Go through the listing and set it down exactly, leaving out its pictures.

-- start Stored data --

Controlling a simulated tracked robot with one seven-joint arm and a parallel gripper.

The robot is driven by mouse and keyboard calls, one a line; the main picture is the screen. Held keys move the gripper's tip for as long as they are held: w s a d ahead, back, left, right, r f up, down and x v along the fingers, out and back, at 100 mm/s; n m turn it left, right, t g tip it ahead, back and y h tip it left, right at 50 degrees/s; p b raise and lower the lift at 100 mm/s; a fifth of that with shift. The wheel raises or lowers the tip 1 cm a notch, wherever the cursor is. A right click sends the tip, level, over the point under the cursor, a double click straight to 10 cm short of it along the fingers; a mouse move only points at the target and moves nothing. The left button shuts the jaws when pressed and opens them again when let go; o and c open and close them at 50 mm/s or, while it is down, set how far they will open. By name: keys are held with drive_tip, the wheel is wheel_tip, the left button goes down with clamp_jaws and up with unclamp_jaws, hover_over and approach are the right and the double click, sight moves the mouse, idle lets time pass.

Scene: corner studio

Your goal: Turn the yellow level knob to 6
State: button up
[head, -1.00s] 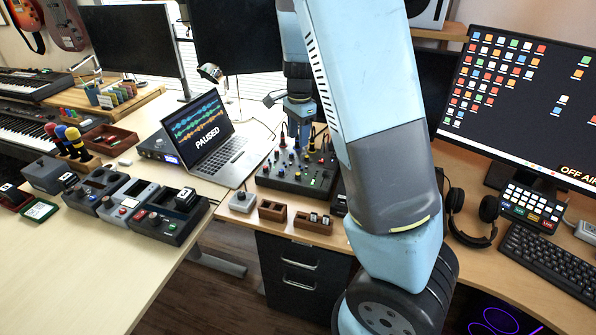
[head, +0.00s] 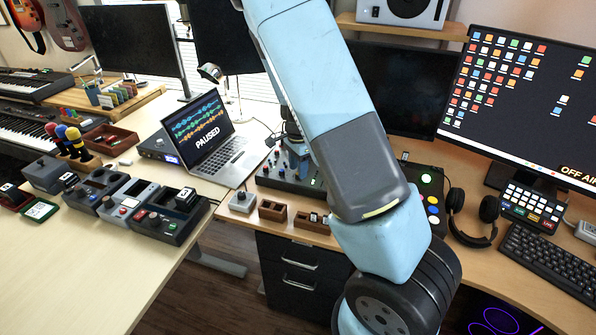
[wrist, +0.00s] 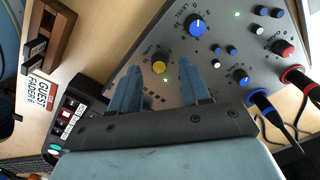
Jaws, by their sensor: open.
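The yellow knob (wrist: 159,66) sits on the grey control panel (wrist: 170,92) in the wrist view. My gripper (wrist: 160,70) is open, with one blue finger on each side of the yellow knob's place in the picture. I cannot tell whether the fingers reach down around it or touch it. The knob's pointer setting is too small to read. In the head view the dark panel (head: 268,181) stands on the desk, and my arm hides much of it, including the yellow knob.
A blue knob (wrist: 197,26), a red knob (wrist: 282,48) and plugged-in cables (wrist: 298,76) are close on the same panel. An open laptop (head: 215,138) stands left of it. Small brown trays (head: 272,211) sit in front. A button box (head: 428,190) stands to the right.

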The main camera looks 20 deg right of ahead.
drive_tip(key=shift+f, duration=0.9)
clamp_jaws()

-- end Stored data --

■ **Full response**
Controlling a simulated tracked robot with one seven-joint arm and a parallel gripper.

The robot is driven by mouse and keyboard calls, one a line; the main picture is the screen. Held keys move the gripper's tip for as long as they are held: w s a d ahead, back, left, right, r f up, down and x v along the fingers, out and back, at 100 mm/s; n m turn it left, right, t g tip it ahead, back and y h tip it left, right at 50 degrees/s; p b raise and lower the lift at 100 mm/s; a fifth of that with shift. The wheel raises or lowers the tip 1 cm a notch, wherever the cursor is. A right click sends the tip, level, over the point under the cursor, a double click straight to 10 cm short of it along the fingers; a mouse move only points at the target and moves nothing. The left button shuts the jaws when pressed and opens them again when let go; o and c open and close them at 50 mm/s or, while it is down, set how far they will open. By name: keys are held with drive_tip, the wheel is wheel_tip, the left button goes down with clamp_jaws and up with unclamp_jaws, hover_over and approach are the right and the double click, sight moves the mouse, idle lets time pass.

Scene: corner studio

Your goal: Turn the yellow level knob to 6
State: button up
[head, -1.00s] 
[head, +0.00s] 
[wrist, +0.00s] 
Jaws, by their sensor: open.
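The yellow knob (wrist: 159,66) sits on the grey control panel (wrist: 170,92) in the wrist view. My gripper (wrist: 160,70) is open, with one blue finger on each side of the yellow knob's place in the picture. I cannot tell whether the fingers reach down around it or touch it. The knob's pointer setting is too small to read. In the head view the dark panel (head: 268,181) stands on the desk, and my arm hides much of it, including the yellow knob.
A blue knob (wrist: 197,26), a red knob (wrist: 282,48) and plugged-in cables (wrist: 298,76) are close on the same panel. An open laptop (head: 215,138) stands left of it. Small brown trays (head: 272,211) sit in front. A button box (head: 428,190) stands to the right.

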The main camera looks 20 deg right of ahead.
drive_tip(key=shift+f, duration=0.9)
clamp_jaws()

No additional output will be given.